Return, exactly as written, the lines from the one containing "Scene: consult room" through the one containing "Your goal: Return", with both ends included.

[Start Entries provided]

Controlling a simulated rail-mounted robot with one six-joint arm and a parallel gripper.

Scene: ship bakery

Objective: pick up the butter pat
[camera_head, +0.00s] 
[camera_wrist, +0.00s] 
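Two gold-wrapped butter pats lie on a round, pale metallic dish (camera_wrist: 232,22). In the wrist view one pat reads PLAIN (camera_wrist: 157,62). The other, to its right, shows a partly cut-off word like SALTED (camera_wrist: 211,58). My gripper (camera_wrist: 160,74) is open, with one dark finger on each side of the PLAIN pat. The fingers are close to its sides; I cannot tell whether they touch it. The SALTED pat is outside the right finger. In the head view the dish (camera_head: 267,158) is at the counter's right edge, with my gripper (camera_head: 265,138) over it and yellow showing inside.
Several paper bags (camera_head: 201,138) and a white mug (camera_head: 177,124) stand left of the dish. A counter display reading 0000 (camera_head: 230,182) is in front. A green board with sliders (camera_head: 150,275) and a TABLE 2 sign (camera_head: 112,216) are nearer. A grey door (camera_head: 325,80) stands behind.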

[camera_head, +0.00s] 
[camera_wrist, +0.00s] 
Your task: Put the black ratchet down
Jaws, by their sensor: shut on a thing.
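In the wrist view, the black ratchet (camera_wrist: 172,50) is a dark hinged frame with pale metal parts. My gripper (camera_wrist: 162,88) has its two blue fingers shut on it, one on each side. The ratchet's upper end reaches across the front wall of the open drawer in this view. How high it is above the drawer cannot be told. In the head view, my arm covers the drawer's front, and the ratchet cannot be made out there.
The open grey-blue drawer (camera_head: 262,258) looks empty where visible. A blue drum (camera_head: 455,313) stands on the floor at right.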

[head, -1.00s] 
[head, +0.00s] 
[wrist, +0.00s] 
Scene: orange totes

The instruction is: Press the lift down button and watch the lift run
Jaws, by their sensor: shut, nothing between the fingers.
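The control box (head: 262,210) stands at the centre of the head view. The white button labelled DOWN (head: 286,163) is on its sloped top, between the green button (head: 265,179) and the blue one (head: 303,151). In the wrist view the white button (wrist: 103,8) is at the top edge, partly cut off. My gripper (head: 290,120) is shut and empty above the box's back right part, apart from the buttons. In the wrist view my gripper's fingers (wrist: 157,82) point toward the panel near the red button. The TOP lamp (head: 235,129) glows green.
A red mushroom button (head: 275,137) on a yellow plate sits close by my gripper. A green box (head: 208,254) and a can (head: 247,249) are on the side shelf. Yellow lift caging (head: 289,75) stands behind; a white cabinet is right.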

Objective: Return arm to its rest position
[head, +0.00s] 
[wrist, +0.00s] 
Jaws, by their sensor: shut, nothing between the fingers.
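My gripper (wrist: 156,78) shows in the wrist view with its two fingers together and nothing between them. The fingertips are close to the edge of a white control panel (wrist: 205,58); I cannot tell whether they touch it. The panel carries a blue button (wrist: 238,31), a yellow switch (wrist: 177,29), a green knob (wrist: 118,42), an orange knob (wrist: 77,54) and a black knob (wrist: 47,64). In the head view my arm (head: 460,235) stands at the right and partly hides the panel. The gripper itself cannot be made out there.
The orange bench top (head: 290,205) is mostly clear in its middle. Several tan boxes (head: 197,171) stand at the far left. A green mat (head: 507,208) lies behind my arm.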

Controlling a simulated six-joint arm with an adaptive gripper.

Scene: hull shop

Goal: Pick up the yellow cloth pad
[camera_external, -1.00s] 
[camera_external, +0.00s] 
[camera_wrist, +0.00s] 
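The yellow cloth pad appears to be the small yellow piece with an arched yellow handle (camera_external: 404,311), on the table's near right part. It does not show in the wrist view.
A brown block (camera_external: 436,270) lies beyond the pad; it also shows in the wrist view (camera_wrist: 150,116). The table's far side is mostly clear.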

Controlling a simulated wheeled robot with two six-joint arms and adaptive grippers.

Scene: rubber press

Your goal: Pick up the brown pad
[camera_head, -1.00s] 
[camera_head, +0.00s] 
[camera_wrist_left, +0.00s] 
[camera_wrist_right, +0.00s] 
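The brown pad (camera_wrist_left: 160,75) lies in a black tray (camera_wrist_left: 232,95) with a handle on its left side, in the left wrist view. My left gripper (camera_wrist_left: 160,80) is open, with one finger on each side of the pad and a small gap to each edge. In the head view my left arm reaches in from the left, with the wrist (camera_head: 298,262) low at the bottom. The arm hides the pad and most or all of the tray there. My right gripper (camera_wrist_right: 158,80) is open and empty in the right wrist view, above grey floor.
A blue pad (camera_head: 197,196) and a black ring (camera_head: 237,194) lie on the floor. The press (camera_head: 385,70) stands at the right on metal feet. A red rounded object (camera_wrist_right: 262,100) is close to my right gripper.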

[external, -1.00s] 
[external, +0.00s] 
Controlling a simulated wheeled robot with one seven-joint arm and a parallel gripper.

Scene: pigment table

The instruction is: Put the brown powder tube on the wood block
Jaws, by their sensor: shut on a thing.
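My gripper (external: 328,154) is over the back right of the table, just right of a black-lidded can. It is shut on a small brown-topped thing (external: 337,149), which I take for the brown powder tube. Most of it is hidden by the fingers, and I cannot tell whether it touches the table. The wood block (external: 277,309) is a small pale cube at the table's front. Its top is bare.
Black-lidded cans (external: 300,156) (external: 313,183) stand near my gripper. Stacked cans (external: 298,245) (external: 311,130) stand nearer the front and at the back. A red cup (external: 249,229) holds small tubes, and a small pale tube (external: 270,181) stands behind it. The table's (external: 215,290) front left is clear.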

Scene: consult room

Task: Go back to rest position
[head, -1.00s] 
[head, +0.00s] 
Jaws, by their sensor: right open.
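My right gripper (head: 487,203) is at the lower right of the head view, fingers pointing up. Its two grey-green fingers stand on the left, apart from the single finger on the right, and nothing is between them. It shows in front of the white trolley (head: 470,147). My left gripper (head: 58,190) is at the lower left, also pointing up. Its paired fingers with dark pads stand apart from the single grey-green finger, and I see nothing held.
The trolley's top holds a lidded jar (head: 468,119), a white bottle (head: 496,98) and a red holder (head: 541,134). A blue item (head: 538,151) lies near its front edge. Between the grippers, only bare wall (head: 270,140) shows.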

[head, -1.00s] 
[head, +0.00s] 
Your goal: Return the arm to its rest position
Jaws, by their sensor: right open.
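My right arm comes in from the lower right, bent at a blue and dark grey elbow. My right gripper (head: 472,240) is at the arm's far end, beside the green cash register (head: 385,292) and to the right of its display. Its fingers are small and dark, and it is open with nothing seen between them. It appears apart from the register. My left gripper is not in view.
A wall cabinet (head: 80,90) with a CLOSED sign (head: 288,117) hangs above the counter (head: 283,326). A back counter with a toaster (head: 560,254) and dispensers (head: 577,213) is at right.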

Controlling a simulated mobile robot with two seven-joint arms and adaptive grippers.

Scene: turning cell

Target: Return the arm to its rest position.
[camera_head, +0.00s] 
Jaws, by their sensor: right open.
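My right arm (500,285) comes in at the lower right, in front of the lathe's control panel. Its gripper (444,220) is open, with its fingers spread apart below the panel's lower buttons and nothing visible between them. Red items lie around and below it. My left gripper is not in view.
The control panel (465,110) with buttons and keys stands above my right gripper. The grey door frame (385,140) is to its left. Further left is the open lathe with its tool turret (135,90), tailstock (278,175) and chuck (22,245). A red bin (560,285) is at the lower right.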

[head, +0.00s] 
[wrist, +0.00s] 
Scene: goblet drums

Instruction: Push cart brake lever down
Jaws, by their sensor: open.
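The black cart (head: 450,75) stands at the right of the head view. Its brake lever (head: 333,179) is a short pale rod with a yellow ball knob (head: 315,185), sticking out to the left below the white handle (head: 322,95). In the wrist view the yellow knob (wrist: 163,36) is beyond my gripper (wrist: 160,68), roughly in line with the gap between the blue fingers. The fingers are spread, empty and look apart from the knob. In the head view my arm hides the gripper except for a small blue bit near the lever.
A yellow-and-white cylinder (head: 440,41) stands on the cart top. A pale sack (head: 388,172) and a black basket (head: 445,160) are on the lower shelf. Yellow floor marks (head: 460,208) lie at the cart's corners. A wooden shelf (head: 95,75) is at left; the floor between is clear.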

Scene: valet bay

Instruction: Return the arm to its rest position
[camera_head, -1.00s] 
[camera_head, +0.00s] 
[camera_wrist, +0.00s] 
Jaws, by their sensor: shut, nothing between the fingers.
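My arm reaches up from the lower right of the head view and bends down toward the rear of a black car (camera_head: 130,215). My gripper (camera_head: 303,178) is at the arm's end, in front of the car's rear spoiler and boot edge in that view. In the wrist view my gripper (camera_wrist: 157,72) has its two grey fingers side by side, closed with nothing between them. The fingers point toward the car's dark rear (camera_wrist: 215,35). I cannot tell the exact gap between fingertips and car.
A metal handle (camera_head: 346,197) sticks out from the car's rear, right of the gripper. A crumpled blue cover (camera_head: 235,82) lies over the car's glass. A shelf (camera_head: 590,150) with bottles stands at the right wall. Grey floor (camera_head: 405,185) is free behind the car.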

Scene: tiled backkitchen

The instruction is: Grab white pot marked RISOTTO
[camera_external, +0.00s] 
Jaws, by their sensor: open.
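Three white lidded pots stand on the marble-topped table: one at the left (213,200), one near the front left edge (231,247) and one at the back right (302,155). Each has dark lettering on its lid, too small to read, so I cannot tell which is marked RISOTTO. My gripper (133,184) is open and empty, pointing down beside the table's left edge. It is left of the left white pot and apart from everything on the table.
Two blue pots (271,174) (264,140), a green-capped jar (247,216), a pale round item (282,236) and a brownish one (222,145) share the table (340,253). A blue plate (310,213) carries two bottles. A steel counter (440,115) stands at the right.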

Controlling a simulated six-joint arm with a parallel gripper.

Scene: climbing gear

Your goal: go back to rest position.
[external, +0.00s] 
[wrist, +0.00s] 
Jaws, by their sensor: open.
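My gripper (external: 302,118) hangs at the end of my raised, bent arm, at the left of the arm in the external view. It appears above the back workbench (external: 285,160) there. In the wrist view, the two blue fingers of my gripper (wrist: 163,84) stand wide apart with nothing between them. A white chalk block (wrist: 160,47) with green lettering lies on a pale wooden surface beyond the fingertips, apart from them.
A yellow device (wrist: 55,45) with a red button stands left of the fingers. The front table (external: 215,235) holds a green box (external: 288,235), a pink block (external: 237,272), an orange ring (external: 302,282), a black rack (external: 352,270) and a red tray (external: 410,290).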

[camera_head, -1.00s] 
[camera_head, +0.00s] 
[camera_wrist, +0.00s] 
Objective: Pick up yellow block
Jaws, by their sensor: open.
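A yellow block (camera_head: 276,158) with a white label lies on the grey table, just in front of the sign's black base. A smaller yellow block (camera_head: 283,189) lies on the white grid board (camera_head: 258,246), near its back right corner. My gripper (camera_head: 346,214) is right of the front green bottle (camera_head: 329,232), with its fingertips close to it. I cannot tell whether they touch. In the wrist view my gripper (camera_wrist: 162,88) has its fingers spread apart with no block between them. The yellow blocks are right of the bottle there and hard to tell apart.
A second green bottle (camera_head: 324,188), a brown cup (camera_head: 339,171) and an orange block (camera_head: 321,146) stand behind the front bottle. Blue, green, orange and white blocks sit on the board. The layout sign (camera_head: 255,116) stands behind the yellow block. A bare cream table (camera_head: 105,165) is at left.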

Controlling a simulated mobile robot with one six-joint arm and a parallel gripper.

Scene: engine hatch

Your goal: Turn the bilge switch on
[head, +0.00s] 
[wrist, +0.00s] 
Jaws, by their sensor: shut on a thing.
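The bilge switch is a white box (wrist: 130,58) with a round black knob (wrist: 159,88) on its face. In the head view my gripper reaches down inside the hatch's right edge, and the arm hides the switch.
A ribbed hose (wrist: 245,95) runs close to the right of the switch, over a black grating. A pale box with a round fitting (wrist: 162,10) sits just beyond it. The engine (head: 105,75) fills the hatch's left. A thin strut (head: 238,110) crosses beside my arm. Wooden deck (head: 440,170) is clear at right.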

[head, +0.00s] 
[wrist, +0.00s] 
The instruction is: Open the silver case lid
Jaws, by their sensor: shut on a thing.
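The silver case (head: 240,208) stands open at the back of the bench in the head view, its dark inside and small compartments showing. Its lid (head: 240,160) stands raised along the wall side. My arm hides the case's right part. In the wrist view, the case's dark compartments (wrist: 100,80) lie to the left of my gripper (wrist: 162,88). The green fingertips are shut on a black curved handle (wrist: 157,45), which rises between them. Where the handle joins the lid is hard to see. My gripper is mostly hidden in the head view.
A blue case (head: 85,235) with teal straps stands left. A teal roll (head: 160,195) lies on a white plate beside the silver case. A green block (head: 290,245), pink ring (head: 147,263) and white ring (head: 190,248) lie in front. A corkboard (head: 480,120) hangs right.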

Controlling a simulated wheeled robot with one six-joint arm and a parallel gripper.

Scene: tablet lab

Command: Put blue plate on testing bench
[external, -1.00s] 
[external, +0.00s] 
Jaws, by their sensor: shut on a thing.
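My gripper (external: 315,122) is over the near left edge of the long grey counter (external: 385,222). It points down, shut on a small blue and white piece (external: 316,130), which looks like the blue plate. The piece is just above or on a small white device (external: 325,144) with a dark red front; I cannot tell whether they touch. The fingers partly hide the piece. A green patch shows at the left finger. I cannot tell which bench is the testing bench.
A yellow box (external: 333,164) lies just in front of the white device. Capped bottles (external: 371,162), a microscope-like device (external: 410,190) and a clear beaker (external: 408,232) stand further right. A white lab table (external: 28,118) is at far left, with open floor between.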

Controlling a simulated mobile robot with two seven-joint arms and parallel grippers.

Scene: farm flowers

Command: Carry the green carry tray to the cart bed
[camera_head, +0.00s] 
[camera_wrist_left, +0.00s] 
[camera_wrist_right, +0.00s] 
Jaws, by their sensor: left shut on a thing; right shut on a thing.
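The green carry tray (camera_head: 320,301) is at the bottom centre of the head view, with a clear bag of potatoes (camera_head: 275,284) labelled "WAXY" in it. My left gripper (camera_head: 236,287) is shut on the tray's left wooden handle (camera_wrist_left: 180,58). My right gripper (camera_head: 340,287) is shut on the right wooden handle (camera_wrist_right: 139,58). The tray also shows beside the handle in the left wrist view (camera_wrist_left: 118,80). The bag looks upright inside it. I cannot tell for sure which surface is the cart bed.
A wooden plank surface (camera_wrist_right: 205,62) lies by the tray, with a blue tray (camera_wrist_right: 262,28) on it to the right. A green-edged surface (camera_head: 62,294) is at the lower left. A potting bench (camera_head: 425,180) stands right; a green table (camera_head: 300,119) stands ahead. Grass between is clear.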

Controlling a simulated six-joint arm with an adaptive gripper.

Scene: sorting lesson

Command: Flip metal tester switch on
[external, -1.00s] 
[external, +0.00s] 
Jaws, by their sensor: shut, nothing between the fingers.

[End Entries provided]

**Complete response**
Scene: consult room

Task: Go back to rest position
[head, -1.00s] 
[head, +0.00s] 
Jaws, by their sensor: right open.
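My right gripper (head: 487,203) is at the lower right of the head view, fingers pointing up. Its two grey-green fingers stand on the left, apart from the single finger on the right, and nothing is between them. It shows in front of the white trolley (head: 470,147). My left gripper (head: 58,190) is at the lower left, also pointing up. Its paired fingers with dark pads stand apart from the single grey-green finger, and I see nothing held.
The trolley's top holds a lidded jar (head: 468,119), a white bottle (head: 496,98) and a red holder (head: 541,134). A blue item (head: 538,151) lies near its front edge. Between the grippers, only bare wall (head: 270,140) shows.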

[head, -1.00s] 
[head, +0.00s] 
Your goal: Return the arm to its rest position

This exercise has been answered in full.